Items listed in a dataset:

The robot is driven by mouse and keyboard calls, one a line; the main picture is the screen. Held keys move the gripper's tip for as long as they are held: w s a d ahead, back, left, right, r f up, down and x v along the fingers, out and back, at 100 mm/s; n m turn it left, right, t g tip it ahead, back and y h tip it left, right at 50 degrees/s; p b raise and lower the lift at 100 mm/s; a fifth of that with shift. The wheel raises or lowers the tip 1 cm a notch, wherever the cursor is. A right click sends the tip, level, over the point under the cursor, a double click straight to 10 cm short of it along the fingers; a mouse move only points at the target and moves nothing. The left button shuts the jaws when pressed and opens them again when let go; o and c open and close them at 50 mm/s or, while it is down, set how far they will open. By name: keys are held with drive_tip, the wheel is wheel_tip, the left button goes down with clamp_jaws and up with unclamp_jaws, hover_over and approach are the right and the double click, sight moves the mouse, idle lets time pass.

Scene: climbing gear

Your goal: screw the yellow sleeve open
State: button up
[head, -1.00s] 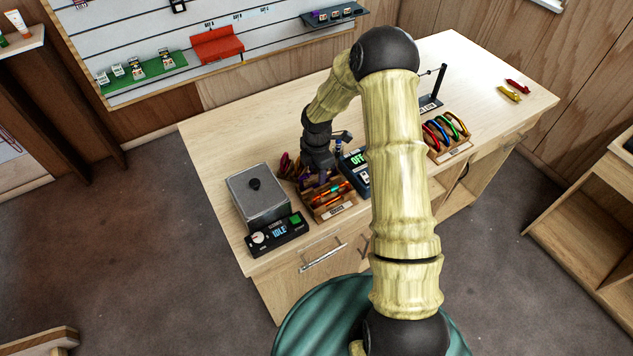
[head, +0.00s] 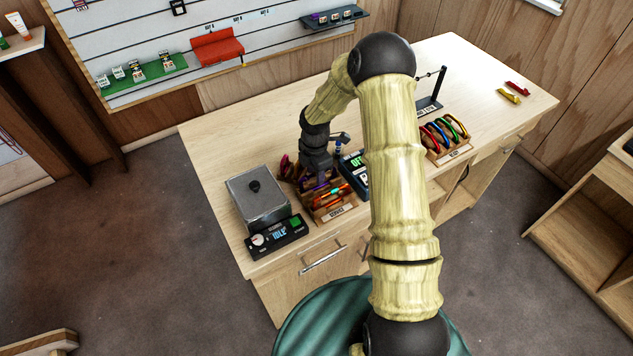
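My gripper (head: 319,178) points down at the back of a wooden rack (head: 334,211) that holds several red, orange and green pieces of gear. Its fingers are small and partly hidden, so I cannot tell whether they are open or shut or touch anything. A purple bit shows at the fingertips; I cannot tell what it belongs to. I cannot make out a yellow sleeve for sure. A second rack (head: 447,151) holds several coloured carabiners, and a small yellow item (head: 509,96) lies at the bench's far right.
A grey lidded box (head: 258,198) and a black panel reading IDLE (head: 277,237) stand left of the rack. A dark device reading OFF (head: 354,166) is close on the right, partly behind my arm. A black post stand (head: 437,92) is farther back. The bench's right end is mostly bare.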

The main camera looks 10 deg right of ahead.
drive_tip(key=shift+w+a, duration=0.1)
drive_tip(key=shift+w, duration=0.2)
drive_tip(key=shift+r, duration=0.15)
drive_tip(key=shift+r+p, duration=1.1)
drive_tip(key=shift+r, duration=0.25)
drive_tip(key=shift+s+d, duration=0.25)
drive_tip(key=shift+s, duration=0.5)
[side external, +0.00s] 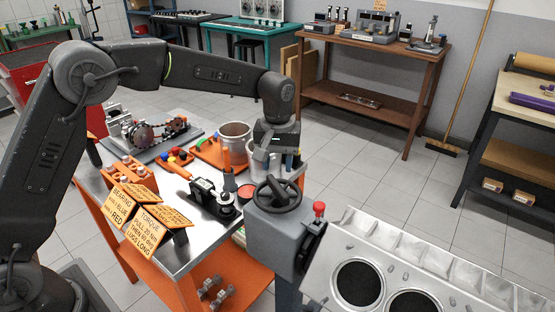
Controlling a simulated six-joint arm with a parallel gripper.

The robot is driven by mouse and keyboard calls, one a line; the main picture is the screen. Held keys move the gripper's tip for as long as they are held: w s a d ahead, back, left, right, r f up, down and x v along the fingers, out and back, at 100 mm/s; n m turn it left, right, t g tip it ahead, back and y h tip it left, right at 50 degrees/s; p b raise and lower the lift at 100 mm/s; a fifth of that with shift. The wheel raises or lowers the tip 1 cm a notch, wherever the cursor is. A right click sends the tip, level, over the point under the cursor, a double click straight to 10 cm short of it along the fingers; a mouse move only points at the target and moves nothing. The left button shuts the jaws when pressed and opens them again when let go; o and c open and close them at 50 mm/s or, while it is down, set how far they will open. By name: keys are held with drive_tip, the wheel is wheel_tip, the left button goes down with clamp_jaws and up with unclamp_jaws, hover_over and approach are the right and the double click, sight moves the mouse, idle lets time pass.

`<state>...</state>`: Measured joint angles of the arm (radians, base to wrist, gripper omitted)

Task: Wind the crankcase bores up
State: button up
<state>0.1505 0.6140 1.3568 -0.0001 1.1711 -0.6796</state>
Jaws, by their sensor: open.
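The grey crankcase (388,263) is at the bottom right, partly cut off by the picture edge. Two dark round bores (360,284) show in its pale face, which is turned toward the camera. It sits beside a grey stand head (283,236) with a dark handwheel (278,194) on top. A red-knobbed lever (319,209) stands between the stand head and the crankcase. My gripper (273,171) points down just behind and above the handwheel, and is open. Its fingertips are small and partly lost against the things behind, so I cannot tell if it touches anything.
A steel-topped orange cart (176,236) stands left of the stand. It carries a dark gauge-like tool (213,199), orange sign cards (135,215), a metal pot (235,138) and a crankshaft assembly (150,134). A wooden bench (380,45) is behind. The floor right of the cart is clear.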

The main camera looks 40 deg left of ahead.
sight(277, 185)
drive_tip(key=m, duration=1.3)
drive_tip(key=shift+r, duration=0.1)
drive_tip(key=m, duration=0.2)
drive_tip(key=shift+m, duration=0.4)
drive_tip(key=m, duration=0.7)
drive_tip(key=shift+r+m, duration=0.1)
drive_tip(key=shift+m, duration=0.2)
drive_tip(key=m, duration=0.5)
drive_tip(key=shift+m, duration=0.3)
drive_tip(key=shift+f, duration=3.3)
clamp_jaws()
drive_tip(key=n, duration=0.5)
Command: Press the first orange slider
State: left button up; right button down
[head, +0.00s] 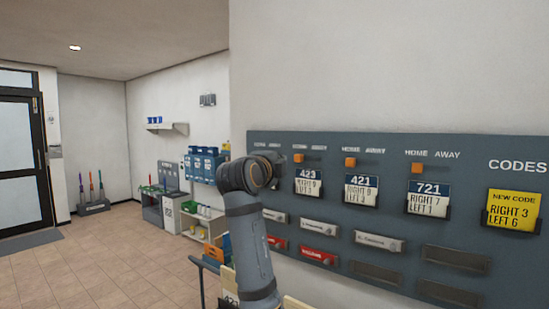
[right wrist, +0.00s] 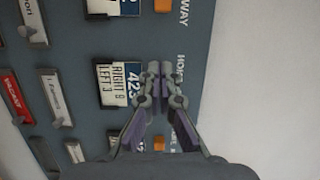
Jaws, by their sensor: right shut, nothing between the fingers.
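A dark blue-grey panel (head: 388,225) on the wall carries a row of orange sliders under HOME AWAY labels. In the head view I see one slider (head: 299,158) above the 423 card, another (head: 350,162) above 421 and another (head: 417,168) above 721. The leftmost column is hidden behind my right gripper (head: 276,170). The wrist view shows an orange slider (right wrist: 162,5) at its top edge. My right gripper also shows there (right wrist: 160,70), its fingertips together and empty beside the 423 card (right wrist: 119,84). My left gripper is out of view.
A yellow code card (head: 513,208) sits at the panel's right. Name tags (head: 379,242) line the panel's lower part. Blue boxes (head: 205,163), shelves and a dark door (head: 22,150) stand farther left. The tiled floor (head: 110,250) there is open.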

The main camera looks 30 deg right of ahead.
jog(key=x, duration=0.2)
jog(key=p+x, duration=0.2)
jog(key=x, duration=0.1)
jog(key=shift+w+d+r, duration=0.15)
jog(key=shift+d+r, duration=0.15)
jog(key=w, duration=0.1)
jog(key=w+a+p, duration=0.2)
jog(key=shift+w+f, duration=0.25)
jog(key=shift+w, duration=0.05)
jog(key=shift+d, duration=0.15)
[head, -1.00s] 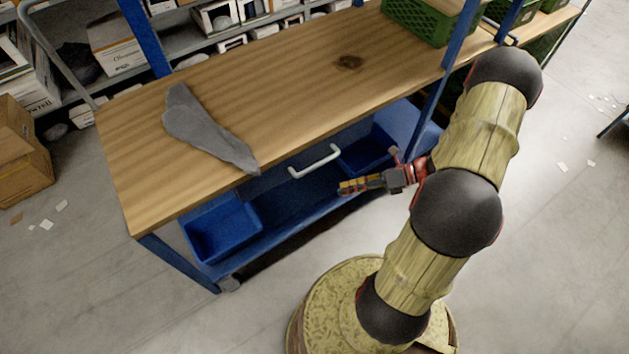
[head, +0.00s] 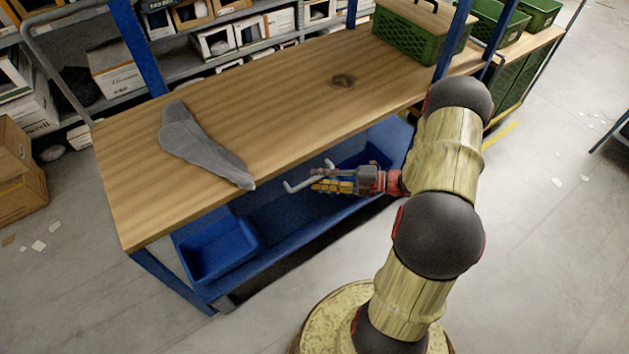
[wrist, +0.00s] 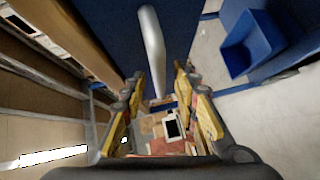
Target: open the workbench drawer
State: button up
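The workbench (head: 280,110) has a wooden top and a blue frame. Under its front edge a dark blue drawer front (wrist: 115,25) carries a pale bar handle (head: 300,184). In the wrist view the handle (wrist: 152,50) runs from the top toward the space between my fingers. My gripper (head: 318,186) is at the handle in the head view and hides part of it. In the wrist view my gripper (wrist: 160,98) is open, its yellow-padded fingers apart on either side of the handle's near end. I cannot tell whether either finger touches it. The drawer looks closed.
A grey cloth (head: 200,147) lies on the bench top, its corner at the front edge. A blue bin (head: 218,250) sits on the lower shelf. A green crate (head: 415,40) stands at the back right. The floor in front is clear.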

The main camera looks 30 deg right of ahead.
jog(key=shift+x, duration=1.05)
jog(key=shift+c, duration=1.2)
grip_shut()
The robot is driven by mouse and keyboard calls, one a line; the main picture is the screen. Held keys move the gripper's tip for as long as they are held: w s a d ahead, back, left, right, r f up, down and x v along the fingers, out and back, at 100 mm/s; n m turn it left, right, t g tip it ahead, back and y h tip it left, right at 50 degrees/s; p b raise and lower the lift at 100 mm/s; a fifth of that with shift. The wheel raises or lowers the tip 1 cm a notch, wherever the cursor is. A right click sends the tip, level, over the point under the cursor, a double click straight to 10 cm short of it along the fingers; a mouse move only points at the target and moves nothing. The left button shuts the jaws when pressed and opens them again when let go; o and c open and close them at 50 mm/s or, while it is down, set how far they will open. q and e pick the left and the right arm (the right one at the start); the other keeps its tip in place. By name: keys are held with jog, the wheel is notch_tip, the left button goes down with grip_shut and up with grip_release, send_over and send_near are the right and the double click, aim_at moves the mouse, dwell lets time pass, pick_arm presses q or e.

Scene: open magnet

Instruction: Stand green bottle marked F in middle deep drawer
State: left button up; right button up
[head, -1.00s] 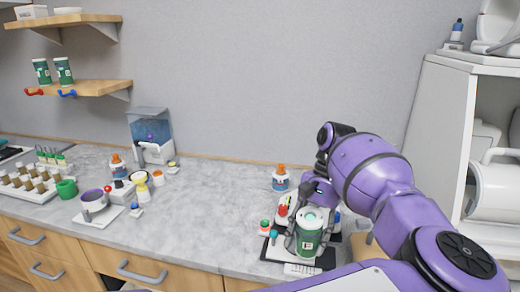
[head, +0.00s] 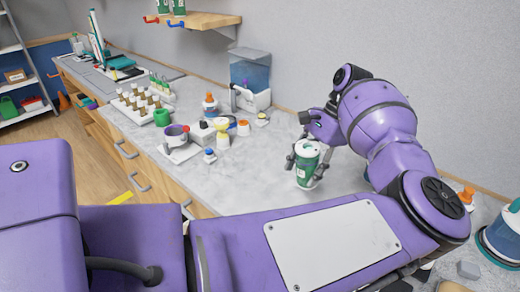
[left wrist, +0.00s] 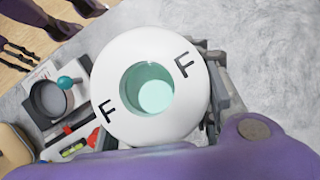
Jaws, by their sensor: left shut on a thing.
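The green bottle (head: 307,163) has a white top. In the left wrist view its white ring-shaped top (left wrist: 112,78) bears two black F marks around a pale green opening. My left gripper (head: 306,168) is shut around the bottle's side and holds it upright over the counter. I cannot tell how far its base is above the surface. The wooden drawer fronts (head: 165,192) with grey handles run along the counter's front and look shut. My own arm hides part of them, and I cannot tell which is the middle deep drawer.
The grey counter (head: 255,185) is clear left of the bottle. Further left stand a purple-rimmed bowl (head: 175,135), an orange-capped bottle (head: 210,104), a blue tank (head: 250,72) and a vial rack (head: 143,103). A wooden shelf (head: 205,20) hangs above.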

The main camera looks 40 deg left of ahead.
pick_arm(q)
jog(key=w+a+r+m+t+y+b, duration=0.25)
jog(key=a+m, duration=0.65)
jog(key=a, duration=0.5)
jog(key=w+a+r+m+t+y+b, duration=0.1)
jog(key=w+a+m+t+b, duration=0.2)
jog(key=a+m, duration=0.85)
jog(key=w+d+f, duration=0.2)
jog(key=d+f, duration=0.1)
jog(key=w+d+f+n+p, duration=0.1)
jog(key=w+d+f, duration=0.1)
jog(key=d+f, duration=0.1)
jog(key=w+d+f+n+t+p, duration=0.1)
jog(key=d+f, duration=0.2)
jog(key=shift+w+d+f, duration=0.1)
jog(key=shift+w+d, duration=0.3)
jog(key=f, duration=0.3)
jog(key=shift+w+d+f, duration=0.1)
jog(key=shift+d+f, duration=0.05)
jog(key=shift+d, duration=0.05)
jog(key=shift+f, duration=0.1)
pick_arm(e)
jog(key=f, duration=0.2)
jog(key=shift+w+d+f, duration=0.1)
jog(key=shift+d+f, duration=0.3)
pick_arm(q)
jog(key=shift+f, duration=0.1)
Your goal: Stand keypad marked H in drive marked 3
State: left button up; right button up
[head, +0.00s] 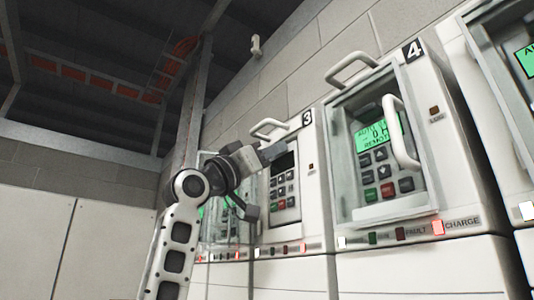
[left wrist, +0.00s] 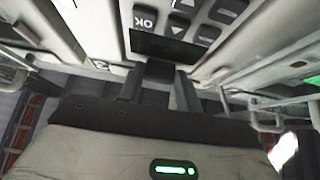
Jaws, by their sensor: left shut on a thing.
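Drive marked 3 (head: 312,170) stands in the middle of the head view. A keypad (head: 285,192) with arrow, red and green keys shows in its front opening, roughly upright. My left gripper (head: 273,152) is at the top of this keypad and hides part of it. In the left wrist view the keypad (left wrist: 205,15) is close ahead, with an OK key and a dark, unlit screen. My left gripper (left wrist: 158,88) is shut on a dark piece at the keypad's screen end. The H mark does not show, and the keypad's seating is hidden. My right gripper is not in view.
Drive marked 4 (head: 455,195) stands to the right, holding a keypad (head: 380,155) with a lit green screen. Its pale handle (head: 400,130) juts out. A clear panel (head: 218,205) stands left of drive 3. Pale cabinets (head: 100,250) line the left.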

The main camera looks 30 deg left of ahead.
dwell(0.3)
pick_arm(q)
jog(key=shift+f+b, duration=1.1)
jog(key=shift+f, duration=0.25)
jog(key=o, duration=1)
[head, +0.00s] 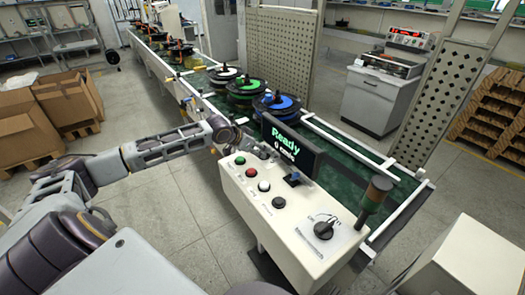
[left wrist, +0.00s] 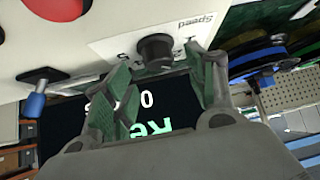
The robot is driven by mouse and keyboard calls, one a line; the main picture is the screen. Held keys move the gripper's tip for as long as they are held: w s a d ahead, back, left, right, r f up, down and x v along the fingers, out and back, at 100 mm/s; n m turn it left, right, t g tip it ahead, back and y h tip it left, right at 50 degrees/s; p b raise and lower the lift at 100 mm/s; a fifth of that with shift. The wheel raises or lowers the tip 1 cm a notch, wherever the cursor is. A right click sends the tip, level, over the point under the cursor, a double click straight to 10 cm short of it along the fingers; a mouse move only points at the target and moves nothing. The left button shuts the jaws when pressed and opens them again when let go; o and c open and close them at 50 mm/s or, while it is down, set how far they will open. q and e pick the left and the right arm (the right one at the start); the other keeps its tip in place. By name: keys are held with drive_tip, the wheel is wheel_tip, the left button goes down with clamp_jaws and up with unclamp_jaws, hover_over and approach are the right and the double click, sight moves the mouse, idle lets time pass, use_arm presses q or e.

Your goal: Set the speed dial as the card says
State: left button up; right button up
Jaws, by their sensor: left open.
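The black speed dial (left wrist: 155,50) sits on a white plate marked "Speed" in the left wrist view. Some of the plate's markings show upside down; the dial's exact setting cannot be read. My left gripper (left wrist: 157,62) is open, with one green-padded finger on each side of the dial; contact cannot be told. In the head view my left gripper (head: 226,138) is at the far left end of the white control panel (head: 285,227) and hides the dial. The display (head: 290,146) reads "Ready" and "0 units". I cannot make out a card. My right gripper is out of view.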

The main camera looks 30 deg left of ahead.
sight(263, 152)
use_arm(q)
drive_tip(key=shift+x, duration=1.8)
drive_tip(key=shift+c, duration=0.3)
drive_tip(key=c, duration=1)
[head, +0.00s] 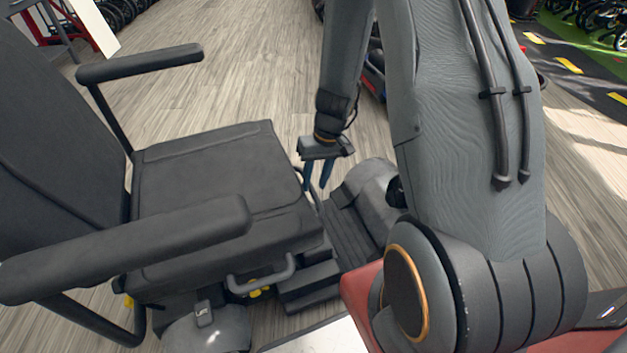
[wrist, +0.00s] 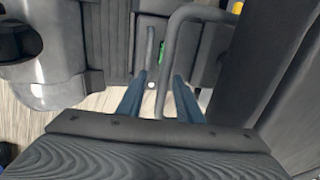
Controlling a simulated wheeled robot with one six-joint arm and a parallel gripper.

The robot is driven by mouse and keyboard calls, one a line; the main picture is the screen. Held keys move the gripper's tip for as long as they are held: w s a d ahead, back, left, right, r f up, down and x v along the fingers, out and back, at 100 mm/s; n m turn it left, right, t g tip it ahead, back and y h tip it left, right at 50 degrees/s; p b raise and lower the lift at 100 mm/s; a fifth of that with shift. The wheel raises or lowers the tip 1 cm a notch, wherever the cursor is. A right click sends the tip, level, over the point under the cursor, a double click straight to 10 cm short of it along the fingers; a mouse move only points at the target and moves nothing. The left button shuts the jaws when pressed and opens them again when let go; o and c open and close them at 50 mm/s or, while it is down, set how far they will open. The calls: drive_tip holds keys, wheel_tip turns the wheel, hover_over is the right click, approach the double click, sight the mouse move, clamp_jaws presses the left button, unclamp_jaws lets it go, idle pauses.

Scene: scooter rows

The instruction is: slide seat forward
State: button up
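The scooter seat (head: 210,160) is a black padded cushion with a backrest and two armrests, at the left of the head view. A grey loop handle (head: 262,278) sticks out below its near side. In the wrist view, a grey bent bar (wrist: 172,50) beside the seat runs down between my finger lines; I cannot tell whether it touches them. My gripper (head: 317,188) points down just beyond the seat's front edge. In the wrist view its two blue fingers (wrist: 161,76) stand apart, open, with nothing clamped.
The scooter's ribbed footwell (head: 350,235) and grey front housing (head: 368,190) lie right of the seat. The near armrest (head: 130,245) and far armrest (head: 140,63) rise above the cushion. Wooden floor (head: 250,70) is clear behind.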

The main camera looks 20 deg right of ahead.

* [WHAT THE TASK ASKS]: Copy out every line of the listing that contains the string "Controlling".

* [WRITTEN SOLUTION]:
Controlling a simulated six-joint arm with a parallel gripper.
Controlling a simulated wheeled robot with one six-joint arm and a parallel gripper.

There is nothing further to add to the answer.